Las sociedades que entregan a sus ciudadanos la mayor cantidad de prosperidad, paz social y calidad de vida han encontrado su propio camino a partir de unas cuantas verdades universales cuidadosamente adaptadas a su realidad cultural: es así como el capitalismo japonés es más japonés que capitalismo, y la seguridad social escandinava es primero sueca, noruega o danesa y después seguridad. En la misma línea, el libre mercado norteamericano no es un invento abstracto diseñado en un laboratorio, sino una expresión más de la cultura colectiva de ese país.

A pesar de la abundante evidencia, el impacto de la cultura sobre los grupos sociales –organizaciones, sociedades, naciones- no ha sido valorado debidamente, y con frecuencia se toma como una curiosidad folklórica sin mayor relevancia en el mundo real. Quizás ocurre que la cultura en las sociedades humanas está tan entretejida dentro de las decisiones, desde las estratégicas hasta las de todos los días, que no hay, o no parece haber, una verdadera consciencia de su importancia como centro y origen de muchas –y muy importantes- cosas.

Para las naciones en crisis, sustraer a la cultura del debate político, económico y social bloquea la necesidad de cambios: permite simular que hay intenciones de solucionar los problemas a través de ensayos y pruebas de la más diversa índole (programas de asistencia económica, ensayos electorales, caridades, intervenciones, etc.), mientras que evita las transformaciones ahí donde duele; esto es, en la profundidad de las creencias y valores que se interponen en el camino a la prosperidad y la mejora en el nivel de vida de los ciudadanos. Cuando se argumenta que la cultura no tiene que ver con la pobreza ni con las dictaduras se le está haciendo un gran favor a la conservación de un status quo perverso.

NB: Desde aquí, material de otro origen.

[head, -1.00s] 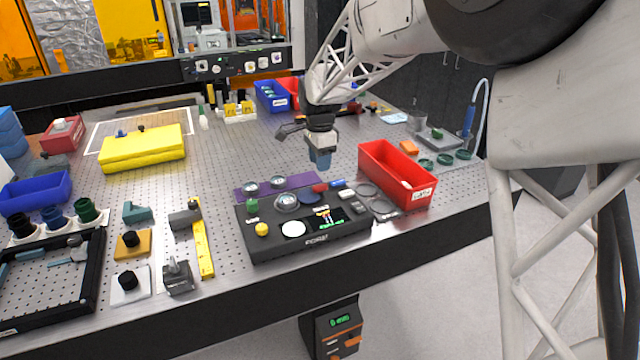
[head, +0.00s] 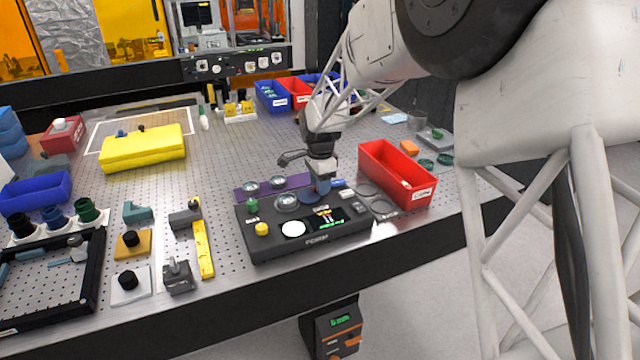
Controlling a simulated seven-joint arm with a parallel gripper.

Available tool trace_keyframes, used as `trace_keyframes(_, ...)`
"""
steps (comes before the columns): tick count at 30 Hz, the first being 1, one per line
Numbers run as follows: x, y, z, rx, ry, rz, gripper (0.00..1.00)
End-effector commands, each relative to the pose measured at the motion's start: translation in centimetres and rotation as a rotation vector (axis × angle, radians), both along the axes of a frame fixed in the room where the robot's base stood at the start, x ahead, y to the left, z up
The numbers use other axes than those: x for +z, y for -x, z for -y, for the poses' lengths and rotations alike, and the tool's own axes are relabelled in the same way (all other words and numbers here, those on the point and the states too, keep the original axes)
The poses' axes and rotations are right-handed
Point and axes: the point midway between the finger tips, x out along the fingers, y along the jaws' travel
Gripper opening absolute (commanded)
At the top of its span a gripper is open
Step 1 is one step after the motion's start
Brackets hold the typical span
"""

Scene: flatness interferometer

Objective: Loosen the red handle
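The black instrument (head: 305,240) stands near the table's front edge. It carries a dark blue disc (head: 308,197), a glossy dome (head: 287,202), a yellow knob (head: 261,229), a green knob (head: 252,205), a white disc (head: 293,229) and a small lit screen (head: 327,215). A small blue part (head: 338,183) shows at its back edge. My gripper (head: 322,188) points down right at that back edge, just beside the blue part. The red handle cannot be made out now; my gripper covers the place where red showed earlier. Whether the fingers touch or hold it is too small to tell.
A red bin (head: 398,178) stands close to the right of my gripper. A purple plate (head: 262,187) with round pieces lies behind the instrument. A yellow block (head: 143,150) and a black frame (head: 93,265) are at left. The perforated table (head: 225,155) is clear behind the purple plate.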

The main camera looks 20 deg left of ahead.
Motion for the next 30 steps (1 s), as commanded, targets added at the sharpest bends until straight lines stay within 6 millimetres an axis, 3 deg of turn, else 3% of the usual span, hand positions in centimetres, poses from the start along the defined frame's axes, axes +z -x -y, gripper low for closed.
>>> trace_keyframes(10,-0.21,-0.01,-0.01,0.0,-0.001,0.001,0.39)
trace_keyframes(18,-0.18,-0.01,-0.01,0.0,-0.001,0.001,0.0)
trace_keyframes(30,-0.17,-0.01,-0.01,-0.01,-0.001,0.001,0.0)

Desde la Gran Vía, los campos Elíseos o Central Park, un observador no involucrado –y muy a menudo, poco informado- puede imaginarse escenarios sencillos y homogéneos entre capuchinos y agua mineral: los países subdesarrollados necesitan más democracia y más mercado para salir de su atraso, pero hay una cúpula política –o militar o religiosa o económica, pero nunca cultural- que se opone a los cambios porque éstos amenazan sus privilegios. Por lo tanto, si se reemplazara a la cúpula malvada por una más moderna y liberal, se organizaran unas elecciones supervisadas, se redactara una constitución moderna y se aplicara la debida presión, el asunto tendría que progresar. Solo hay que darle tiempo al proceso.

El detalle es que las recetas universales, los buenos deseos y hasta las invasiones son a menudo insuficientes para imponerse a la cultura colectiva. Sencillamente, es muy difícil que una sociedad se comprometa a jugar con unas reglas que no le pertenecen y que, inclusive, pueden llegar a contradecir algunas de sus creencias más valiosas. Aunque exista una élite local –en muchos casos ajena o fuera de sintonía con las realidades de la gente- con valores liberales y democráticos, y a pesar de la presión externa que se pueda ejercer, las brechas culturales casi siempre terminan por resolverse a favor del terreno conocido y en contra de las ideas exógenas.

Hace 30 años, en Venezuela se ensayó un «gran viraje» que hizo el intento de modernizar al país y convertirlo en un territorio descentralizado de libertades y democracia. Como en un trasplante de órganos en el que no hay compatibilidad entre donante y receptor, la sociedad se opuso y terminó apoyando al caudillo “culturalmente compatible” que acabó con todo. Cuando la dictadura se vaya, habrá que ir a un nuevo gran viraje, de mucha mayor envergadura que el de 1989. Y será necesario un esfuerzo faraónico para intervenir los sistemas de valores del colectivo y asegurar que la nueva República tenga una mínima probabilidad de éxito.